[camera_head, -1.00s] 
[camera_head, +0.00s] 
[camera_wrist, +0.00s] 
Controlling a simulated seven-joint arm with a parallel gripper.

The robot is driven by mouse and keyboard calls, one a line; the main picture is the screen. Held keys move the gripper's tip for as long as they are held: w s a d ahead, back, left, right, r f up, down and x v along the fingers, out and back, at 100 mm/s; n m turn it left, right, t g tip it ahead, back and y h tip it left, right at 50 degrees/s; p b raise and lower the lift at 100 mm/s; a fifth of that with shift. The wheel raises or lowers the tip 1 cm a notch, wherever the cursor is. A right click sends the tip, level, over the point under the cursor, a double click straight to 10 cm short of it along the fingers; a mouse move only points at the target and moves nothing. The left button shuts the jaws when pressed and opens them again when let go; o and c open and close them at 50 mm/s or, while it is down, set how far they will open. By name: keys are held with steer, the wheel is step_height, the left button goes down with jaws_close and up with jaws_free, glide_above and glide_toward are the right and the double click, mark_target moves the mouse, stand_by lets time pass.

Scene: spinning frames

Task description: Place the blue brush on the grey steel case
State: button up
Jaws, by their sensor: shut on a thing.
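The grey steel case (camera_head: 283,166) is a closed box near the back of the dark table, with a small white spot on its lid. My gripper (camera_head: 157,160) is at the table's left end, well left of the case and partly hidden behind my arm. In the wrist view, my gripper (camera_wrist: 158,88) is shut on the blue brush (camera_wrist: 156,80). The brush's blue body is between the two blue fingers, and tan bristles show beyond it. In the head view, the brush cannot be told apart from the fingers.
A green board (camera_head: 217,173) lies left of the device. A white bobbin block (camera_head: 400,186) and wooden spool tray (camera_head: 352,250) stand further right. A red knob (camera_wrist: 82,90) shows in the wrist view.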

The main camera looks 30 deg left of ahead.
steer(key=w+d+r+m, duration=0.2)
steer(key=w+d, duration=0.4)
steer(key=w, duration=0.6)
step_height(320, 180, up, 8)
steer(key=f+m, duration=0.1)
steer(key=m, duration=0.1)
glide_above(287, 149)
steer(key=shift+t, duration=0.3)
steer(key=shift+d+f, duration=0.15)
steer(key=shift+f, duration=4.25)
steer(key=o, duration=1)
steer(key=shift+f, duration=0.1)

+---+

[PROBLEM STATEMENT] Look through the material and copy each line that has "button".

[TASK RESULT]
The robot is driven by mouse and keyboard calls, one a line; the main picture is the screen. Held keys move the gripper's tip for as long as they are held: w s a d ahead, back, left, right, r f up, down and x v along the fingers, out and back, at 100 mm/s; n m turn it left, right, t g tip it ahead, back and y h tip it left, right at 50 degrees/s; p b raise and lower the lift at 100 mm/s; a fifth of that with shift. The wheel raises or lowers the tip 1 cm a notch, wherever the cursor is. A right click sends the tip, level, over the point under the cursor, a double click straight to 10 cm short of it along the fingers; a mouse move only points at the target and moves nothing. The left button shuts the jaws when pressed and opens them again when let go; o and c open and close them at 50 mm/s or, while it is down, set how far they will open. By name: keys are held with steer, the wheel is step_height, the left button goes down with jaws_close and up with jaws_free, glide_above and glide_toward are the right and the double click, mark_target moves the mouse, stand_by lets time pass.
State: button up

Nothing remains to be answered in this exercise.